The Financial Supervisory Service said on the 3rd that it formed a task force (TF) led by the Korea Federation of Banks and, for the first time in the financial sector, prepared "conflict of interest prevention guidelines."

The guidelines define stakeholders as employees themselves and those with private interests. They include not only major shareholders and related parties but also former and current employees and family members, as well as those whom the employee judges could affect fair job performance due to existing transaction relationships, school ties, regional ties, or relationships with superiors. The scope of family members follows the Act on the Prevention of Conflict of Interest Related to Duties of Public Servants.

Financial Supervisory Service

The scope of stakeholder transactions is not limited to credit extensions but is broadly defined to include equity securities acquisitions, lease, asset, and service transactions, donations, and the provision of other tangible and intangible economic benefits. However, transactions with a low likelihood of conflicts of interest, such as electronic financial transactions, were excluded, and details such as transaction amounts and methods may be set autonomously by each bank.

As a preemptive measure, the guidelines specify a clause prohibiting the provision of terms more favorable than ordinary conditions when transacting with stakeholders.
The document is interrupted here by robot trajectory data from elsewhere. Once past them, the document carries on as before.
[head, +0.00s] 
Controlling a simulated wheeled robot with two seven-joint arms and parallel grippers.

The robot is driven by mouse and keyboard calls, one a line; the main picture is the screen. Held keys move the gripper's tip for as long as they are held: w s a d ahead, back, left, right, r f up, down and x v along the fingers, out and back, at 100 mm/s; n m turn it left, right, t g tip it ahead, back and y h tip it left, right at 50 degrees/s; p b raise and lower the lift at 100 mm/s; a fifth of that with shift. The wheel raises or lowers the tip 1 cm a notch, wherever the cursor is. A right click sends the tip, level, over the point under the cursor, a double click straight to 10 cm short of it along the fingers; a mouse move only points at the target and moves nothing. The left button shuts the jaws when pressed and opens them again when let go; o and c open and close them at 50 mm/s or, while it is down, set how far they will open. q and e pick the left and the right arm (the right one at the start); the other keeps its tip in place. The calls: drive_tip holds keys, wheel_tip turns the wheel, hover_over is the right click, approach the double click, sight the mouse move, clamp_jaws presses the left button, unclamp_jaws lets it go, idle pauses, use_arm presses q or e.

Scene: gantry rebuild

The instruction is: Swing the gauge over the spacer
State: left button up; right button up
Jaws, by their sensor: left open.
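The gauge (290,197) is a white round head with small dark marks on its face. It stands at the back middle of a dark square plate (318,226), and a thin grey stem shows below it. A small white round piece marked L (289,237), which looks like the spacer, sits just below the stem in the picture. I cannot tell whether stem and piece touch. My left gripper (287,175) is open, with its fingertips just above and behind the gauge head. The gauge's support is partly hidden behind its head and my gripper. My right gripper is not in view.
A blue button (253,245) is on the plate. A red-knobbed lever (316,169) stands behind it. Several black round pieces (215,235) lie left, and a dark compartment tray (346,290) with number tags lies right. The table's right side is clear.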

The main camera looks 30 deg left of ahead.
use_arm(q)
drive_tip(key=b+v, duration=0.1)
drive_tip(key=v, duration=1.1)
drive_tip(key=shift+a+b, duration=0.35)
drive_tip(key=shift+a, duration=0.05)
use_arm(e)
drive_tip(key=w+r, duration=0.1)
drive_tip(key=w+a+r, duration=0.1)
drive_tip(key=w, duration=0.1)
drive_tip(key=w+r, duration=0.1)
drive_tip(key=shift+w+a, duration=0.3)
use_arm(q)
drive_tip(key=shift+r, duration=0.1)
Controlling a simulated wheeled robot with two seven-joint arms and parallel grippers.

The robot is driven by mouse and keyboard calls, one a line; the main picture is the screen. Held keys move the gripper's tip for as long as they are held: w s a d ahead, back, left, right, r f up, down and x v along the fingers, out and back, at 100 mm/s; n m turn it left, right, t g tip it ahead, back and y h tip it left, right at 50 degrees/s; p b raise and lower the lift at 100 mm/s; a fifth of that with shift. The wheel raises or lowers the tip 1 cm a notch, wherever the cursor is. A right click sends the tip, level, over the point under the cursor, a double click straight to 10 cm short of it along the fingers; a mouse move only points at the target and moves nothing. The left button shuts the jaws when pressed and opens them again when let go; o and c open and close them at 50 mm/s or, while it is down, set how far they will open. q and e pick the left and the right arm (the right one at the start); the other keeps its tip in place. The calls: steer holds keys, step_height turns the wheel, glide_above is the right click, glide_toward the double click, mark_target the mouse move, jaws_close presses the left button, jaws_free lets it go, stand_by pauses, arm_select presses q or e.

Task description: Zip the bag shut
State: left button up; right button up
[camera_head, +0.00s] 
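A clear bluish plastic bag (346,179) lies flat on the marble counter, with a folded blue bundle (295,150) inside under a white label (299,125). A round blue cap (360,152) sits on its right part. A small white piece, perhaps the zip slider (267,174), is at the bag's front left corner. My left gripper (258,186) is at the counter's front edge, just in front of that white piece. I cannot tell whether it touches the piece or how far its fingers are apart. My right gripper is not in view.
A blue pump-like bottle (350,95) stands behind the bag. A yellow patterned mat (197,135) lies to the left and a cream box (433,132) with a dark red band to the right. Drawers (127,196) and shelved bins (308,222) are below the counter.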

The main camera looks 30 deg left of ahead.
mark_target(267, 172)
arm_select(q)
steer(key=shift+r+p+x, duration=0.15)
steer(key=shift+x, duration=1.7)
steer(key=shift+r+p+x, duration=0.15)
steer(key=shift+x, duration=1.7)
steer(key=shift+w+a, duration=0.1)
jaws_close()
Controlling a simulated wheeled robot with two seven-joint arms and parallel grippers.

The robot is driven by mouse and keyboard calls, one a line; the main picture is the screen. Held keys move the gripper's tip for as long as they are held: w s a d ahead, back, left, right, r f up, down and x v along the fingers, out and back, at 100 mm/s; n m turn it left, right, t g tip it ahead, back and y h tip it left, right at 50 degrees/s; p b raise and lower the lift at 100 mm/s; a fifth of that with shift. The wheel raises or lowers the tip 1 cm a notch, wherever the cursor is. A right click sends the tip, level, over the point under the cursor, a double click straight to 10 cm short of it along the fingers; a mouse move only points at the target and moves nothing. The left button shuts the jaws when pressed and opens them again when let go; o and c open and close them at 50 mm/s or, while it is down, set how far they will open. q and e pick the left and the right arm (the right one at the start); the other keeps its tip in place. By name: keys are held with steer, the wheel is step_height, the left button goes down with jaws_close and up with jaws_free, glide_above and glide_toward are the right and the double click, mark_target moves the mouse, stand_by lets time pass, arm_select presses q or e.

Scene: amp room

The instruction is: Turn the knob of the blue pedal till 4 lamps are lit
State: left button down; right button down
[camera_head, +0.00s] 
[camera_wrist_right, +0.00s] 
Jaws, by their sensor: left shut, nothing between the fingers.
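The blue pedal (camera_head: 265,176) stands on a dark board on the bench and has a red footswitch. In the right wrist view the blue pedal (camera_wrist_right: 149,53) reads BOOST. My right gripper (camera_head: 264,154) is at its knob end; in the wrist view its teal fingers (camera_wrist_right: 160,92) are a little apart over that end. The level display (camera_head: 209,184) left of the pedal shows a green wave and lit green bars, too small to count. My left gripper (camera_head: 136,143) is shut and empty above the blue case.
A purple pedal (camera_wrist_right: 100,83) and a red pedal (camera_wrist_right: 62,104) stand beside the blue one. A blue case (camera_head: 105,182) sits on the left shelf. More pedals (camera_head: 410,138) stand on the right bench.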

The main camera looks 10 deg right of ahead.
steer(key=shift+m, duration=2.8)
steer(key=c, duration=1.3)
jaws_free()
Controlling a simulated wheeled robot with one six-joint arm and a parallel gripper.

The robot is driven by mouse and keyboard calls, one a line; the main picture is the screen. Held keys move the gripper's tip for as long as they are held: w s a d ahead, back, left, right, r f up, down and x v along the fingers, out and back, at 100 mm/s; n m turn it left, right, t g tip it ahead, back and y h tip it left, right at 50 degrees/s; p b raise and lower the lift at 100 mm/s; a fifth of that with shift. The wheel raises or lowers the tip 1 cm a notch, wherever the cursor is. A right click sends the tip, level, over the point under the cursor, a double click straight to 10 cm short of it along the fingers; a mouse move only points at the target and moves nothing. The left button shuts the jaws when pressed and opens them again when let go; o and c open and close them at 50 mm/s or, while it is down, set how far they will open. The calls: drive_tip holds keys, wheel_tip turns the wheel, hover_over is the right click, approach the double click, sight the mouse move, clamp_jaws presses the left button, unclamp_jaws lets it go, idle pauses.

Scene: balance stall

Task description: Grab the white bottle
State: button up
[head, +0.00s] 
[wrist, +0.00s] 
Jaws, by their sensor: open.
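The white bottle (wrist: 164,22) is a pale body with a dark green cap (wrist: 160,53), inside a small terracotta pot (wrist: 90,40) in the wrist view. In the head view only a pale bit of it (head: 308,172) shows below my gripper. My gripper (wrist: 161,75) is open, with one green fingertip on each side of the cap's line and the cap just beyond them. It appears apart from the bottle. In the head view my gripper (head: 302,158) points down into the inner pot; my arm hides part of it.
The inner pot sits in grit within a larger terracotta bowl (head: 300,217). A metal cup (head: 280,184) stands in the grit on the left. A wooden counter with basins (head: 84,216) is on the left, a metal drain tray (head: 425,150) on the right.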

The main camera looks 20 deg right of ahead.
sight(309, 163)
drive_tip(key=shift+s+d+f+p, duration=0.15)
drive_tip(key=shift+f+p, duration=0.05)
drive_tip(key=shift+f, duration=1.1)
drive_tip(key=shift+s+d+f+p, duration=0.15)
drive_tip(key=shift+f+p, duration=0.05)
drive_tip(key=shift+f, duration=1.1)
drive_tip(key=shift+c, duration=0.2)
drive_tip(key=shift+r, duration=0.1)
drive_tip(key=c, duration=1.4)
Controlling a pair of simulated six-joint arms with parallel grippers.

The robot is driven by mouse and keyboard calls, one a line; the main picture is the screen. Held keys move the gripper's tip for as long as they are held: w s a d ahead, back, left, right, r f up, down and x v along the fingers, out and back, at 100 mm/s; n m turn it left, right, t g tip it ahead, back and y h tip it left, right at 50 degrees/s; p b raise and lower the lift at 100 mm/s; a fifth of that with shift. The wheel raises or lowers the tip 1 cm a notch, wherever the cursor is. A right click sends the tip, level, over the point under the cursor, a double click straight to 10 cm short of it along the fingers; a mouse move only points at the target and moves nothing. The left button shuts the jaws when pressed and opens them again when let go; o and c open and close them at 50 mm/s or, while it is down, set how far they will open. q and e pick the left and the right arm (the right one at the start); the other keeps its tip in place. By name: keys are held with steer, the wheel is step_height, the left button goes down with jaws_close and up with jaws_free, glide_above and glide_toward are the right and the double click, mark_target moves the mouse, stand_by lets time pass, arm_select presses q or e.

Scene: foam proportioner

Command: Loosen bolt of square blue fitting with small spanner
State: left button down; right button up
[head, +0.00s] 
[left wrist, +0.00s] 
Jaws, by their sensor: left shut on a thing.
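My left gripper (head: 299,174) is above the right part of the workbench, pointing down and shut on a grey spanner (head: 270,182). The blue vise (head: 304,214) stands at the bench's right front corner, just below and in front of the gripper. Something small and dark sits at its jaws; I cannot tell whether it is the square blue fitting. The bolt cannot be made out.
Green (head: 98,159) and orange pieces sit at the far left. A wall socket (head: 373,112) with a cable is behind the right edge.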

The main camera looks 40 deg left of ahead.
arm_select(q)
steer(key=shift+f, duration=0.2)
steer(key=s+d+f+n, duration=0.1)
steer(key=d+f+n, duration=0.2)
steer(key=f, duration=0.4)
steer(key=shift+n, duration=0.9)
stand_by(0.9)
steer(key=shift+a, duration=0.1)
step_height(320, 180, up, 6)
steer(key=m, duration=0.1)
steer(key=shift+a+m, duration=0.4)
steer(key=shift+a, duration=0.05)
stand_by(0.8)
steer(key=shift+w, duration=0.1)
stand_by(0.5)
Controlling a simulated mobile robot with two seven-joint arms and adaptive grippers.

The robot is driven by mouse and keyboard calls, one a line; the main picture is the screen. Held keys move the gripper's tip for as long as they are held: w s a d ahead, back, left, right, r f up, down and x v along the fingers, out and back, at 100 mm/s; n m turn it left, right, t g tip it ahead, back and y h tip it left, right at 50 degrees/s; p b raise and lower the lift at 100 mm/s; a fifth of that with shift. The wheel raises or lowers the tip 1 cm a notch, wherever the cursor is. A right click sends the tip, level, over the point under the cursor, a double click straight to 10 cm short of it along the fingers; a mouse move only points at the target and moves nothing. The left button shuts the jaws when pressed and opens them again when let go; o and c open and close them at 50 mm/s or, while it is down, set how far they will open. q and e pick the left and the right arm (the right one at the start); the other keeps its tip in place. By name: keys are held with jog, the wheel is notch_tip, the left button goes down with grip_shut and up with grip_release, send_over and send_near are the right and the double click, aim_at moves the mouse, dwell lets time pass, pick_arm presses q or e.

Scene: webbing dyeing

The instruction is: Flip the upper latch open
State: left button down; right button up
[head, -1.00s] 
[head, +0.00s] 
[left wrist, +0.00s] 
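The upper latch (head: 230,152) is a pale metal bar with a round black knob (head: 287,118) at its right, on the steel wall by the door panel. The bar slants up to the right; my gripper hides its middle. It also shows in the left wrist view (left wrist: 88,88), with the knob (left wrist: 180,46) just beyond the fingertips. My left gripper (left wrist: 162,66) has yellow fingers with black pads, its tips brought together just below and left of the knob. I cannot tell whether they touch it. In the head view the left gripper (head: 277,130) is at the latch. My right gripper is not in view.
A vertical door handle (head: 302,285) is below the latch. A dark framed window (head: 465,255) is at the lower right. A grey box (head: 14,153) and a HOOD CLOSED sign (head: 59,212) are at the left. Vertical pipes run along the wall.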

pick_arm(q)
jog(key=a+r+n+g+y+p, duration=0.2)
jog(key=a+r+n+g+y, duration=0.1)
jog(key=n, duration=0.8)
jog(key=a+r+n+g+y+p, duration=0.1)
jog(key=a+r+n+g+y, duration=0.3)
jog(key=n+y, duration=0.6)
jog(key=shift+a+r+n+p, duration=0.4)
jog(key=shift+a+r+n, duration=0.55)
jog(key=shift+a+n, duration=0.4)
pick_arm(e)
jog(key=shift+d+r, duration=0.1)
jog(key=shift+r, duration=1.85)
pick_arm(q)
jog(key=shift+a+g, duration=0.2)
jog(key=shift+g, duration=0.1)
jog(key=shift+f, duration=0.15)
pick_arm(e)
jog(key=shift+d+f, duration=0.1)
They also require step-by-step internal control procedures, including stakeholder identification, voluntary reporting, restrictions and recusal from duties, and strengthened handling standards.

Banks must check compliance with internal control standards related to stakeholder transactions and record and maintain the results for five years. To normalize employees' self-checks and encourage active reporting, they must clarify disciplinary standards and operate whistleblower protection and compensation systems together.

Violations of internal control standards are subject to discipline regardless of whether losses occur, and whether actual losses occurred will be reflected as an aggravating factor. Banks must comprehensively consider voluntary reporting, efforts to minimize losses, and whether the case is subject to criminal punishment or fines, and determine whether to discipline, mitigate, or grant immunity.

The Financial Supervisory Service said it prepared these guidelines after finding numerous cases of unfair transactions (loans, lease contracts, etc.) involving various stakeholders during inspections of the banking sector conducted this time.

The guidelines were established as a self-regulation measure on the 26th after a vote by the Korea Federation of Banks. Each bank will complete related internal rules and system development within the first half of this year and begin full implementation in July.